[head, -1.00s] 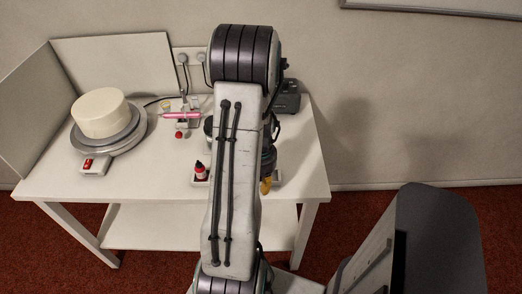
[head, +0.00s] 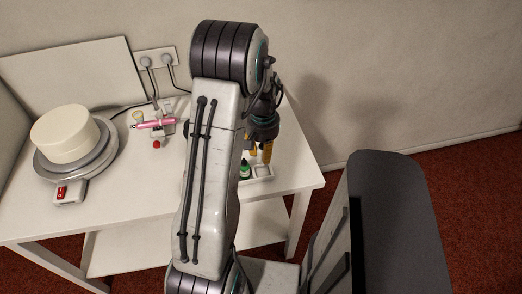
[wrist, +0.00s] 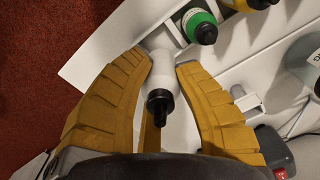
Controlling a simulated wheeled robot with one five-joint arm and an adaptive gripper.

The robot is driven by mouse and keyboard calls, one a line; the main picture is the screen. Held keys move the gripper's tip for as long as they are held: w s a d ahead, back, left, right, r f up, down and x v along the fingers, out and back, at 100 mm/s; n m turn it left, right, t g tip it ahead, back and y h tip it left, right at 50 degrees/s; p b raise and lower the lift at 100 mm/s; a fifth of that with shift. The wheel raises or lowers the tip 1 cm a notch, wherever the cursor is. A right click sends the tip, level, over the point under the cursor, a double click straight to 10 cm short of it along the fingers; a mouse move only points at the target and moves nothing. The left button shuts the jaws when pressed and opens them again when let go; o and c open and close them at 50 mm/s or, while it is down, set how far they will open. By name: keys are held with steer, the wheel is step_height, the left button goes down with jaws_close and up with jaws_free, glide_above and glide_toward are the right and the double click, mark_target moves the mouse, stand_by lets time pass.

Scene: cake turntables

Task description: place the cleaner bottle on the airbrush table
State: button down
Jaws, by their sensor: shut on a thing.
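The cleaner bottle, white with a black cap (wrist: 165,72), is between the yellow fingers of my gripper (wrist: 167,66) in the wrist view. The fingers are closed on its sides. In the head view my gripper (head: 260,152) hangs over the right part of the white airbrush table (head: 138,196), beside a small white tray (head: 262,179); the bottle cannot be made out there. I cannot tell whether its base touches anything. A pink airbrush (head: 155,124) rests on its stand at the back of the table.
The table's front middle is clear; my arm hides part.

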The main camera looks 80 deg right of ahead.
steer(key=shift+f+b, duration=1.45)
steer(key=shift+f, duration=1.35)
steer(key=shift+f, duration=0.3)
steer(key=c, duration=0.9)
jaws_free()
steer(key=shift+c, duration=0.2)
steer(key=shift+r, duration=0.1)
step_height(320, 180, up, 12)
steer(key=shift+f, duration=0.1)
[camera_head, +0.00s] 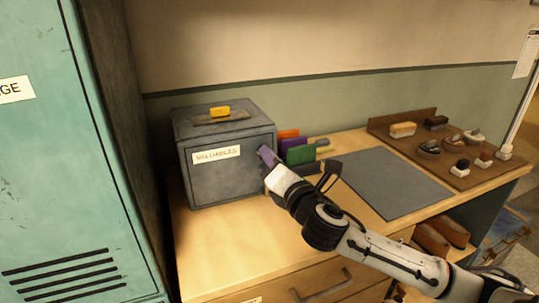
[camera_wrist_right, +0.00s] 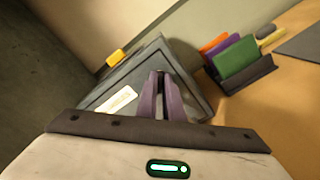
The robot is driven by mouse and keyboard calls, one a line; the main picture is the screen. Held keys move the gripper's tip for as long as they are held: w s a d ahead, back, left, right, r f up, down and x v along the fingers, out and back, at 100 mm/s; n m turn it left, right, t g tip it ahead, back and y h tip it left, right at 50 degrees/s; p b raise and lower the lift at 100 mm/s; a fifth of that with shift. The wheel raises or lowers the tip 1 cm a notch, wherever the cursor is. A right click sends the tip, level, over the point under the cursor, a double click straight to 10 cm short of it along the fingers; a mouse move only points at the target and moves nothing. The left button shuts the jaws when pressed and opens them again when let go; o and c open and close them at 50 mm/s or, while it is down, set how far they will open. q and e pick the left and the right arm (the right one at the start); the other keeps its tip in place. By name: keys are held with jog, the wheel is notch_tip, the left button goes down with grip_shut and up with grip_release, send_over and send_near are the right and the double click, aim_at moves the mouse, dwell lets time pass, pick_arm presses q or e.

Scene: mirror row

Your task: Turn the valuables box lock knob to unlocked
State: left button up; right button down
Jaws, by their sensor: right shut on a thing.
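The grey valuables box (camera_head: 225,175) stands on the wooden counter at the left, with a white label on its front and a yellow piece on its lid. My right gripper (camera_head: 264,154) reaches the box's front face near its right edge, right of the label. In the right wrist view its purple fingers (camera_wrist_right: 160,95) are close together against the box front (camera_wrist_right: 189,92), shut on something small there. The lock knob is hidden by the fingers, so I cannot see which way it points. My left gripper is not in view.
A holder (camera_head: 304,167) with orange, purple and green cards stands just right of the box. A grey mat (camera_head: 390,185) lies further right. A brown tray (camera_head: 462,180) with several brushes is at the far right. A teal locker (camera_head: 65,150) stands at the left.

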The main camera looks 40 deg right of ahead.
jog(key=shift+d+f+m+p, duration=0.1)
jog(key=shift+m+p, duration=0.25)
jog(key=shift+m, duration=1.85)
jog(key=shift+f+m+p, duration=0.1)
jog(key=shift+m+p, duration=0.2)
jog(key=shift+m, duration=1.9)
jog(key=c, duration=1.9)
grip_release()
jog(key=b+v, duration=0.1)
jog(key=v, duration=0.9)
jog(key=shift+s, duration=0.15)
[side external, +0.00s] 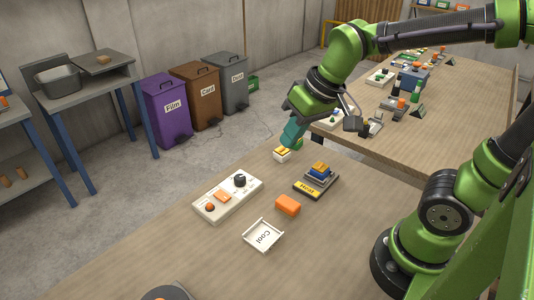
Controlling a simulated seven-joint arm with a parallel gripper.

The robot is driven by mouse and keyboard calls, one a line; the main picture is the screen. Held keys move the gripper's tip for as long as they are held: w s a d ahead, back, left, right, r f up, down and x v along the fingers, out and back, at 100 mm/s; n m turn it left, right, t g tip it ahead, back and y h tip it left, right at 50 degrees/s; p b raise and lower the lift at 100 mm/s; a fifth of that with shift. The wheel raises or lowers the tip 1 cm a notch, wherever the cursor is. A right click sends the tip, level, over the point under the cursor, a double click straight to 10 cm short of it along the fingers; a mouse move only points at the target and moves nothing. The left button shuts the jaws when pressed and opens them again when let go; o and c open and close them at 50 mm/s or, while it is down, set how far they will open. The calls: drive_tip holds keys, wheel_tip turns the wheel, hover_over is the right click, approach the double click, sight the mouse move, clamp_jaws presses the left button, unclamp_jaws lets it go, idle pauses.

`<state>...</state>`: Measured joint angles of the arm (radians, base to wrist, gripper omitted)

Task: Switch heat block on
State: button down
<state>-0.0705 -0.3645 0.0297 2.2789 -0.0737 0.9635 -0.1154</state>
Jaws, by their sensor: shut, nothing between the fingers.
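The heat block (303,189) is a dark block with a yellow "HEAT" label, on the near table right of centre. A blue and orange stack (320,170) sits on top of it. A white control panel (228,205) lies to its left, with a black knob (240,180), an orange rectangular part (222,196) and an orange-red round part (210,207). My gripper (288,144) is shut and empty, pointing down at the table's far edge, behind the panel and the heat block. A small white and yellow item (282,155) is just below its tips; I cannot tell if they touch.
A loose orange block (288,205) and a white "Cool" tray (263,236) lie in front of the heat block. A small green item (298,143) is beside my gripper. A second table (350,140) with several objects stands behind. The table's front left is mostly clear.

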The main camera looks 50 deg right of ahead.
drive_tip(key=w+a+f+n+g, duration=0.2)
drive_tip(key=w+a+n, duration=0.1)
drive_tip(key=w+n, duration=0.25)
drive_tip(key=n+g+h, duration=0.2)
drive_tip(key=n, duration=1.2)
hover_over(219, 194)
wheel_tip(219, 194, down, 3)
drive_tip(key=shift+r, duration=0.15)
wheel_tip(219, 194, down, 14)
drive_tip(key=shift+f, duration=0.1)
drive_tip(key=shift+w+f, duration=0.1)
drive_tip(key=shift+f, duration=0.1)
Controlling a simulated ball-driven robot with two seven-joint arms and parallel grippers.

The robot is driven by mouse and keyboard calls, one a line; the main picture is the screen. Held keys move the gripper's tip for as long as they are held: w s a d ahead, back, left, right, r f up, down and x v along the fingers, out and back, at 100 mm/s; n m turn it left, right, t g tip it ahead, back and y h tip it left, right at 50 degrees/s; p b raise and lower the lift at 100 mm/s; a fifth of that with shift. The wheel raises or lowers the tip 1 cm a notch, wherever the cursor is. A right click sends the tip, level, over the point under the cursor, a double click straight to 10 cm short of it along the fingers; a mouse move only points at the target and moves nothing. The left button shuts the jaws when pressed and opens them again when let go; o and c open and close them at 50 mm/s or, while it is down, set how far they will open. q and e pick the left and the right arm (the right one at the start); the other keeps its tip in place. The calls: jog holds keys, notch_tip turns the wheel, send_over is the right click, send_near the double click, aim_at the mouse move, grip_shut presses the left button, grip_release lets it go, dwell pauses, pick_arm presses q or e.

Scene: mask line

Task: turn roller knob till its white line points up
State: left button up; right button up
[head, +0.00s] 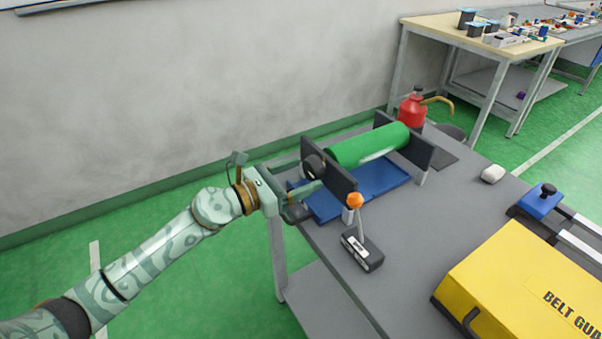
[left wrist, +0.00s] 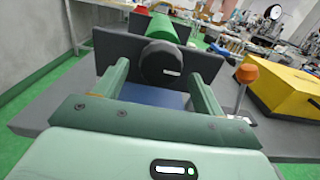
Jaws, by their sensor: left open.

──────

Give the count of lines containing "simulated", with no added text.

_Expected answer_
3